Dylan Gareau
CP Rail

Track buckling factors continue to present risks that may lead to catastrophic derailments in modern railways. Prevention and study of these factors has been an ongoing process critical for safer operations. In particular, compressive forces can significantly increase with increases in rail temperature. These increases in rail temperature are generally closely tied to ambient temperature. Heat transfers from freight car wheels can also cause significant increases during heavy air-braking events for trains descending heavy and mountain grades. Consecutive trains at these locations further amplifies this risk when the track is not permitted time to cool.
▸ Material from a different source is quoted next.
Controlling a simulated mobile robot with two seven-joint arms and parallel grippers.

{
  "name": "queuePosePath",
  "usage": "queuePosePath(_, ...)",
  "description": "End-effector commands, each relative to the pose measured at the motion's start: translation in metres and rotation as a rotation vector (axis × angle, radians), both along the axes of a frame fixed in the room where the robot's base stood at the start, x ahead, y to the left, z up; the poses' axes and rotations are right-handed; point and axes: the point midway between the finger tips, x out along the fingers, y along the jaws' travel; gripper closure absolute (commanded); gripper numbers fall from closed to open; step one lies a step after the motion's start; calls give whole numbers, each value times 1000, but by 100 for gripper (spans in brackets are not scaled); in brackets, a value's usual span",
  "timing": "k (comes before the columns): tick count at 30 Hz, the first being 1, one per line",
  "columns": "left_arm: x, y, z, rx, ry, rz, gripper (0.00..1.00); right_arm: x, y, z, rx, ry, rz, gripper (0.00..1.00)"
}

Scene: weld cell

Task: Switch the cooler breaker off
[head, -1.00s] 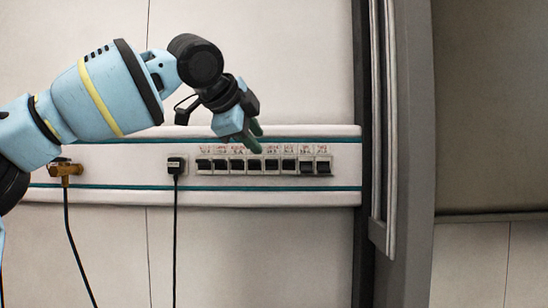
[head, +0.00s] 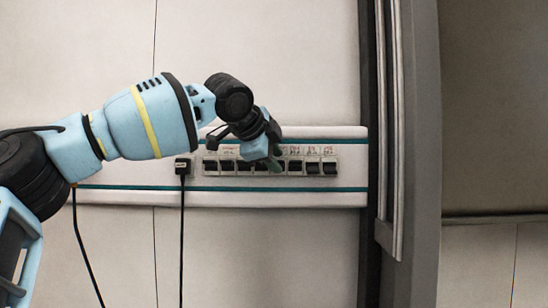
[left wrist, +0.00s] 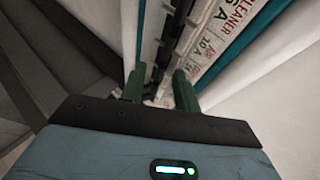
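A row of black breaker switches (head: 295,166) sits in the white wall rail under small printed labels. My left gripper (head: 275,163) is in front of the middle of the row and hides some switches. In the left wrist view, the two green fingers of my left gripper (left wrist: 158,88) stand apart, with dark switch parts between and beyond their tips; I cannot tell if they touch. I cannot make out which switch is the cooler breaker. My right gripper is not in view.
A black plug (head: 183,166) with a hanging cable is left of the breakers. A dark upright frame (head: 368,240) and a grey post (head: 424,150) stand to the right.

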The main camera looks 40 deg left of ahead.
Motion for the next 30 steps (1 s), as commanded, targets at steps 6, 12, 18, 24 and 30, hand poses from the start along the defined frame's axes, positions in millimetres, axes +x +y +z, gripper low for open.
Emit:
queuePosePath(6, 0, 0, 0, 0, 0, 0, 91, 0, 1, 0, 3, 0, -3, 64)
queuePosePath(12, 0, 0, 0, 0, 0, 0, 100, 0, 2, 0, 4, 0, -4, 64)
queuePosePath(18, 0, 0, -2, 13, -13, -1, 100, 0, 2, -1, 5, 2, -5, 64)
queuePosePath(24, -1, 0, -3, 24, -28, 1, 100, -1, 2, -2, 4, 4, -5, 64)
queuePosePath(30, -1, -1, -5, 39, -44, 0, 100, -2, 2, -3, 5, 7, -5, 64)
Modern railways have access to real-time data and tracking that allows for the implementation of automated mitigating measures. Automated alerts can drive operations to reduce the risk due to air braking of consecutive trains by taking into account train location, track grade, ambient temperature, and train tonnage. This approach focuses on allowing sufficient train movement spacing to allow the rail temperature to recover.

This presentation will discuss the study of track buckling risks formed by heat transfer from trains descending heavy and mountain grades, generated by heavy braking and high tonnage. It will also discuss a strategy for implementing automated alerts using existing real-time railway data to act as a mitigating measure for consecutive trains such that the respective track sections are given time to cool and ultimately preventing track buckling.